I would have gone to Transnistria if I had had a valid passport, at this point I had no more fear of Moldova. Moldova is just an under-promoted destination for tourists, a bit due to the unpopular Russia’s influence, but I think people were also not used to the tourists, therefore also their lack of ideas of what to present to people and where to direct them. It was fine by me, I prefer the “genuineness of a rough diamond” of like Moldova than well painted facades with hollow, empty interior (no country to compare here, it is better to stay diplomatic).
“Traveling – it leaves you speechless, then turns you into a storyteller.” – Ibn Battuta
But there you go, my long silence was broken by remembering my trip around Moldova after the European Championship in goalball last year.

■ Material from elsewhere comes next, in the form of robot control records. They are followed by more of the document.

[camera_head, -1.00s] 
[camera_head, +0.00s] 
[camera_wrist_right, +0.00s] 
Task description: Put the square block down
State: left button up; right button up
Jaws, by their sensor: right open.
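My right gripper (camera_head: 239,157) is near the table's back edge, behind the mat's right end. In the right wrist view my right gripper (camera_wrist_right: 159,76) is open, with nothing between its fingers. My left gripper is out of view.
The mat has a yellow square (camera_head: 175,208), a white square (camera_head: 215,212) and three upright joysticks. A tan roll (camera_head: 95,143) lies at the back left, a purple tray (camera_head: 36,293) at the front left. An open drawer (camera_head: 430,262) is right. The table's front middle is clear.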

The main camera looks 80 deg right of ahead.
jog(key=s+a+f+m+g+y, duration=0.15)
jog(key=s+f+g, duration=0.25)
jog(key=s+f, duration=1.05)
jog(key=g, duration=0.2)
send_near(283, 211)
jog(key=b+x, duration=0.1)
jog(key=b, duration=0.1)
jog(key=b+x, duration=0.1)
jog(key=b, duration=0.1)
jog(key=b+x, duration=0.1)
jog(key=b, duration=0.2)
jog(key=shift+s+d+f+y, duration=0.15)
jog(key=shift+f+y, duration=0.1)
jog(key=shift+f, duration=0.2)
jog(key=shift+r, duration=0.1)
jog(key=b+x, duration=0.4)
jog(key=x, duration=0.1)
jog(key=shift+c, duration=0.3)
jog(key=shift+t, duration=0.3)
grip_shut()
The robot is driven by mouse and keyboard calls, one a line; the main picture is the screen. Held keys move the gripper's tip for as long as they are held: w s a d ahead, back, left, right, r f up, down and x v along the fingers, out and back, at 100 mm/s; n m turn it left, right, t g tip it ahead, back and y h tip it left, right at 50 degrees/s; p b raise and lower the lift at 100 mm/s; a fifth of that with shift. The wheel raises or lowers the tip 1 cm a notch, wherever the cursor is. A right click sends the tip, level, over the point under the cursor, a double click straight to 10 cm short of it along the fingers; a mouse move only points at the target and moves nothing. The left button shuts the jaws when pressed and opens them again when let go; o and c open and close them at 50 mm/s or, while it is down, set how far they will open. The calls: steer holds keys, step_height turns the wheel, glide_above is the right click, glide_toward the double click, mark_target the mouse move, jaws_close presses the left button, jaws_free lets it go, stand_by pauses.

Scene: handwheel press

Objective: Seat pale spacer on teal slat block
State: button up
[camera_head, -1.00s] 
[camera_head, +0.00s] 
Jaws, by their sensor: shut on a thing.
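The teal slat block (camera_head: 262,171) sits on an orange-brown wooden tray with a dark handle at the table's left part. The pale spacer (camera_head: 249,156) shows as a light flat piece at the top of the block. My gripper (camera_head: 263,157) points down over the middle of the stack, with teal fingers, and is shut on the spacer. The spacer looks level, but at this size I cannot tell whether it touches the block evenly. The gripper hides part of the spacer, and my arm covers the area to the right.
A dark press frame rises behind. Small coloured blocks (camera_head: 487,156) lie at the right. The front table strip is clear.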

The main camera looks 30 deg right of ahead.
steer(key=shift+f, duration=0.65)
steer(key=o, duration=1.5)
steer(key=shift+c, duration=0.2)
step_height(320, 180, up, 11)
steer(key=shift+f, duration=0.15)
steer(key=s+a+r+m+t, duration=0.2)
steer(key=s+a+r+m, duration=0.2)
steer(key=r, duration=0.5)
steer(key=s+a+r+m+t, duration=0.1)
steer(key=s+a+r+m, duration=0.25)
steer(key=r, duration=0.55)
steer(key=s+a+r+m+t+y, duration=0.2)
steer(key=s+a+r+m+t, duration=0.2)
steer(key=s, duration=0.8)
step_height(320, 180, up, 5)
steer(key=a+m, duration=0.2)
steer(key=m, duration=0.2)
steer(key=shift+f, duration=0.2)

What I learned and what I felt.
In the meantime it started to rain in Vilnius. So people appreciate every sunny day and try to go out for a walk and D vitamin. I appreciate all the weather and cannot wait for the summer June when I have longer vacation. Then I am planning to go towards Klaipeda and the see to enjoy rivers, the sea, sounds of nature and try fishing with my friend. But before that hopefully I write again!